Because of the availability of Dan Huber (Hawaii) in the city today, we moved Stars group meeting to Thursday! He didn't disappoint, telling us about asteroseismology projects in the Kepler and K2 data. He likes to emphasize that the >20,000 stars in the Kepler field that have measured nu-max and delta-nu have—every one of them—been looked at by (human) eye. That is, there is no fully safe automated method for measuring these. My loyal reader knows that this is a constant subject of conversation in group meeting, and has been for years now. We discussed developing better methods than what is done now.
In my mind, this is all about constructing estimators, which is something I know almost nothing about. I proposed to Stephen Feeney (Flatiron) that we simulate some data and play around with it. Sometimes good estimators can be inspired by fully Bayesian procedures. We could also go fully Bayes on this problem! We have the technology (now, with new Gaussian-Process stuff). But we anticipate serious slowness: We need methods that will work for TESS, which means they have to run on hundreds of thousands to millions of light curves.

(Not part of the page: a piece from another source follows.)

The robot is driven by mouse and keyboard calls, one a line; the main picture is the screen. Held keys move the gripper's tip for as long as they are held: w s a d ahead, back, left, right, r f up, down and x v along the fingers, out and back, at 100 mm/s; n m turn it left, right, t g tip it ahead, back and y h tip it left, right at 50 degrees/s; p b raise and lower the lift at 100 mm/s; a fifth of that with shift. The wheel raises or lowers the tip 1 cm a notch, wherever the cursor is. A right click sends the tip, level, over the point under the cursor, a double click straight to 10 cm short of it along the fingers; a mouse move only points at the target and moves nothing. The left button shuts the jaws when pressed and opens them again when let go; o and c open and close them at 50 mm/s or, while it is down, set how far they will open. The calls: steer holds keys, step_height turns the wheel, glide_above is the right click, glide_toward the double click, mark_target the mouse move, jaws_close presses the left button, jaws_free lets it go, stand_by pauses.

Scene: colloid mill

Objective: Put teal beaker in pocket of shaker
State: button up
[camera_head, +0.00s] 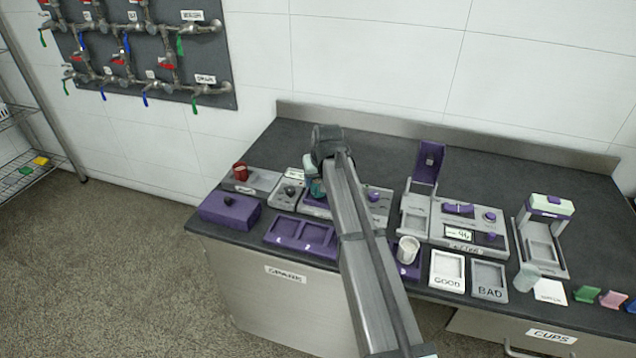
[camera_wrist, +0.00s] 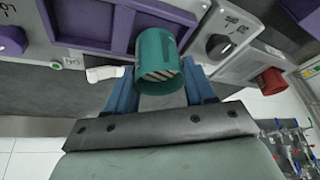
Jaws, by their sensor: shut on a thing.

In the afternoon, Chang Hoon Hahn (NYU) defended his PhD, which is on methods for making large-scale structure measurements. We have joked for many years that my cosmology group meeting is always and only about fiber collisions. (Fiber collisions: Hardware-induced configurational constraints on taking spectra or getting redshifts of galaxies that are close to one another on the sky.) This has usually been Hahn's fault, and he didn't let us down in his defense. Fiber collisions is a problem that seems like it should be easy and really, really is not. It is an easy problem to solve if you have an accurate cosmological model at small scales! But the whole point is that we don't. And in the future, when surveys use extremely complicated fiber positioners (instead of just drilling holes), the fiber-collision problem could become very severe. Very. As in: It might require knowing (accurately) very high-point functions of the galaxy distribution. More on this at some point: This problem has legs. But, in the meantime: Congratulations Dr Hahn!